Katharina was an avid gardener, cattle breeder and competent Lady of the house and her and Martin led a happy life together. Many of Luther's circle of friends and supporters were dismayed by his marriage.
The Luther's lived in the Augustinian monastery, a bustling and happy home. They had many houseguests and boarders, including students and widows who would provide some much needed income, in addition to Luther's modest income, towards the running of the household.
Luther would sometimes jokingly refer to her as Lord Kate' because of her bossy and commandeering motherly ways, though no doubt it was necessary at times.

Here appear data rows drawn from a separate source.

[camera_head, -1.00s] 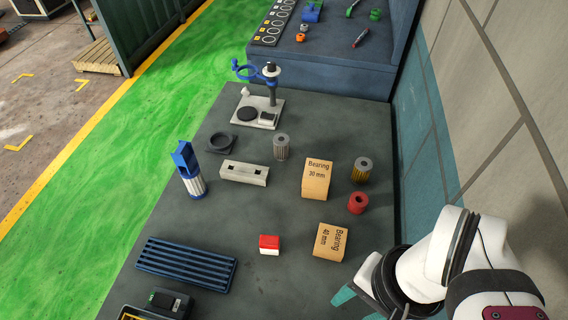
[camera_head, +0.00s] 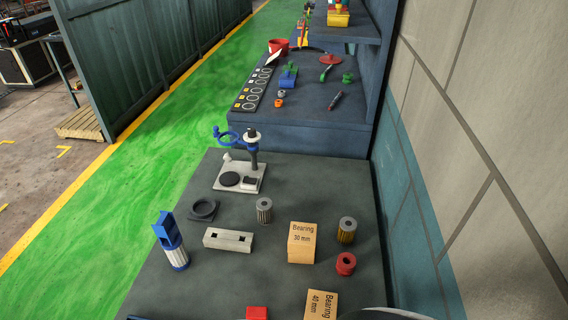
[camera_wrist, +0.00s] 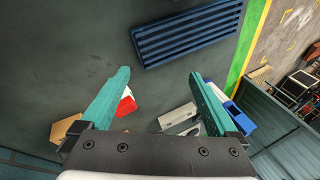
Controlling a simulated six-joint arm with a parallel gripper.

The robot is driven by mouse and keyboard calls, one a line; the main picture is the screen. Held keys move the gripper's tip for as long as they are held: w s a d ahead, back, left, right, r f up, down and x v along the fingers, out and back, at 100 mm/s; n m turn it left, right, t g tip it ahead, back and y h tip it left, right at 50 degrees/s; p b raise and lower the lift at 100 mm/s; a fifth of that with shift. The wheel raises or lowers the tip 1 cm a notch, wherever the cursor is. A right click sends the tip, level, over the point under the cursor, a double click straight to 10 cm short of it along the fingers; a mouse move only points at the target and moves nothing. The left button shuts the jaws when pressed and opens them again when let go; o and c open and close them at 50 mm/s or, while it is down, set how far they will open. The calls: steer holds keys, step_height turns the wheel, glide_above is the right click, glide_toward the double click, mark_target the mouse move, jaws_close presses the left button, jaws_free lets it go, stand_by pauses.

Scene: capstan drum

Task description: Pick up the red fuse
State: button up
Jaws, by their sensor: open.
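A small red and white block, which looks like the red fuse (camera_head: 257,313), is cut by the bottom edge of the head view. In the wrist view the fuse (camera_wrist: 126,105) shows beside the left finger, which hides part of it. A red ring-shaped cylinder (camera_head: 345,264) stands apart, right of the Bearing 30 mm box. My gripper (camera_wrist: 160,77) is open, with two teal fingers spread and nothing between their tips. The fuse appears below the fingers on the table; the exact height gap cannot be told. The fingers are outside the head view.
A Bearing 30 mm box (camera_head: 301,243) and a Bearing 40 mm box (camera_head: 320,305) stand near the fuse. A slotted grey block (camera_head: 228,240) and a blue-and-white bottle-like item (camera_head: 172,243) are farther left. A ribbed blue rack (camera_wrist: 187,32) lies on the dark table. Bare table surrounds the fuse.

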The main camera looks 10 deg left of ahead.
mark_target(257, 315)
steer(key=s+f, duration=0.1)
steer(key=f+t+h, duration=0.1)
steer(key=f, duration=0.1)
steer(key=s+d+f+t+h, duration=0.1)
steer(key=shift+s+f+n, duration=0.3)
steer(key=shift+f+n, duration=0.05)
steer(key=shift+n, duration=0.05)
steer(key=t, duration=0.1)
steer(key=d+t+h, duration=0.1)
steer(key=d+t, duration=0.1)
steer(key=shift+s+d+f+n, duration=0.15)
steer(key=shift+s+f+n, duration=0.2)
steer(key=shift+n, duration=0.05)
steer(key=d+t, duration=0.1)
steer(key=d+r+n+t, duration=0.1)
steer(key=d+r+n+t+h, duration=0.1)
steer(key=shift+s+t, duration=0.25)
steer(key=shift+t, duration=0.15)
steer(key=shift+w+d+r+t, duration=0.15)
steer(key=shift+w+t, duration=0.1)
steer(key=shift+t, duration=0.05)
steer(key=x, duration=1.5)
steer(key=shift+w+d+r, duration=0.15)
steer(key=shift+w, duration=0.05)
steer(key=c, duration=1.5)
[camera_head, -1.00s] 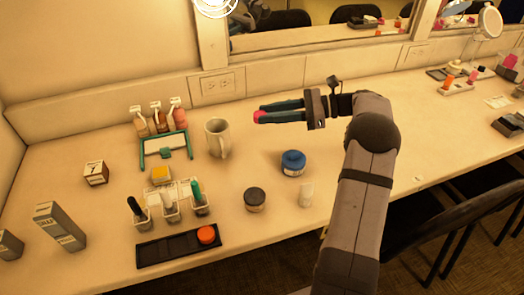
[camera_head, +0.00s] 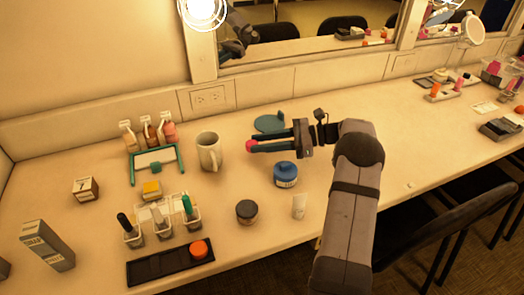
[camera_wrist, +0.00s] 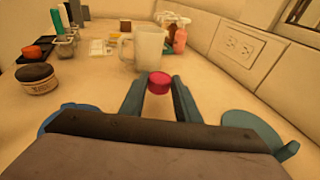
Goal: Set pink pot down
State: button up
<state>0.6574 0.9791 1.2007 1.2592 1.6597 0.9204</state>
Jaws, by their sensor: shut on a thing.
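The pink pot (camera_wrist: 159,83) is small and round and sits between the fingertips of my gripper (camera_wrist: 160,92) in the wrist view. In the head view the pink pot (camera_head: 251,146) shows at the left end of the fingers of my gripper (camera_head: 252,147). My gripper is shut on it. It appears held above the counter, behind and left of the blue jar; the exact height is hard to tell.
A white mug (camera_head: 209,152) stands left of the pot. The blue-lidded jar (camera_head: 286,175) is just in front of my gripper, and a teal round disc (camera_head: 270,123) lies behind it. A black tray (camera_head: 165,266) with an orange pot (camera_head: 199,249) lies front left. A dark-lidded jar (camera_head: 247,211) and small white bottle (camera_head: 299,206) stand nearby.

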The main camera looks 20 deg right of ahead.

Luther's sisters' six children would live with them after her death. Katharina von Bora was born in 1499, the daughter of an impoverished nobleman. In 1504 she went to the convent school of the Benedict order in Brehna (near Halle) and entered the convent of Nimbschen (near Grimma; only in german) in 1508. In 1515 she took her vows and became a nun at the soonest possible date. Easter of 1523, Katherina fled with 11 other nuns from the convent in Nimbschen to Wittenberg and found shelter with the family of Lucas Cranach the Elder.
She developed feelings for Hicronymus Baumgärtner, a student at the Wittenberg University and the son of a Nuremberg patrician family. His parents sent for him, and even Luther's attempts at negotiations failed. She was then courted by pastor Glatz, a lecturer from Orlamünde but she refused him. She supposedly told Nikolaus von Amsdorf that she wanted to marry Luther, but Luther would rather marry Ave von Schönfeld, another former nun from Nimbschen.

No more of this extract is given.